June 16, 2012
UNICEF recently published a report called “Measuring Child Poverty”, which analyzes data on child deprivation and relative child poverty as to 35 countries it classifies as the world’s richest. This report is part of a multi-part research series on children’s well-being throughout the world.
The countries examined include the following: Australia, Austria, Belgium, Bulgaria, Canada, Cyprus, Czech Republic, Denmark, Estonia, Finland, France, Germany, Greece, Hungary, Iceland, Ireland, Italy, Japan, Latvia, Lithuania, Luxembourg, Malta, the Netherlands, New Zealand, Norway, Poland, Portugal, Romania, Slovakia, Slovenia, Spain, Sweden, Switzerland, United Kingdom, United States.

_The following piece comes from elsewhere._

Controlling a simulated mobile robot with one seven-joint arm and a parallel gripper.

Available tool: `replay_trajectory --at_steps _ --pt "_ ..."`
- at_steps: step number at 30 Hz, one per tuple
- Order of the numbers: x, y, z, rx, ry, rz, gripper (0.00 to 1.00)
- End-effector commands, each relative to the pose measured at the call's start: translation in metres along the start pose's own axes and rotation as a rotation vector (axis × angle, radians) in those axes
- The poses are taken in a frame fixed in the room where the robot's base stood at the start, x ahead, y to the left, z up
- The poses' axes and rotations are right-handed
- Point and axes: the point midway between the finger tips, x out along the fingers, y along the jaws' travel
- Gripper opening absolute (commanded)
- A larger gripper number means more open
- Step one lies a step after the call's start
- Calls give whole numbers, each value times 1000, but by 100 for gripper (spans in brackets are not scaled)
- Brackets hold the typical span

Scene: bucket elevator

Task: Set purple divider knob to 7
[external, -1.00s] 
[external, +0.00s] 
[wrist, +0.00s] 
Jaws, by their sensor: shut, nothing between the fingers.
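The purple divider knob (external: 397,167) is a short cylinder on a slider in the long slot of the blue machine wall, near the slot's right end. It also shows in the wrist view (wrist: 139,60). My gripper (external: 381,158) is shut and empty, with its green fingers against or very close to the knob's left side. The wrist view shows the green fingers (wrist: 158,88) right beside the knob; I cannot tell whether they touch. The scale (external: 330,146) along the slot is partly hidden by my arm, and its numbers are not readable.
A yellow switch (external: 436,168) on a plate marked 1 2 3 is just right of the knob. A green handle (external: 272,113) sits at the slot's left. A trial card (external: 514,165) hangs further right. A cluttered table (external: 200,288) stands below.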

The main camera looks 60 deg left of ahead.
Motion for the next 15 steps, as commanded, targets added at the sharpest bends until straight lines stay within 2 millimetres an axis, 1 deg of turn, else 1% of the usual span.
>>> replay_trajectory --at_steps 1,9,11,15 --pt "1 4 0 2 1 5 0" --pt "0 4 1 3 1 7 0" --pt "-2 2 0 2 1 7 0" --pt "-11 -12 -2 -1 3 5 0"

On the list measuring the percentage of children living in relative poverty in each of the countries, the United States ranked second highest. The United States also ranked highest as to the “poverty gap”, a measurement of the gap between the poverty line and the incomes of those below the poverty line.
According to the report’s author, Peter Adamson, nations that are failing to maintain their children’s economic well being are failing their most vulnerable as well as storing up future social and economic problems for the years ahead.
I think this data indicates a sad reality about priorities in the United States.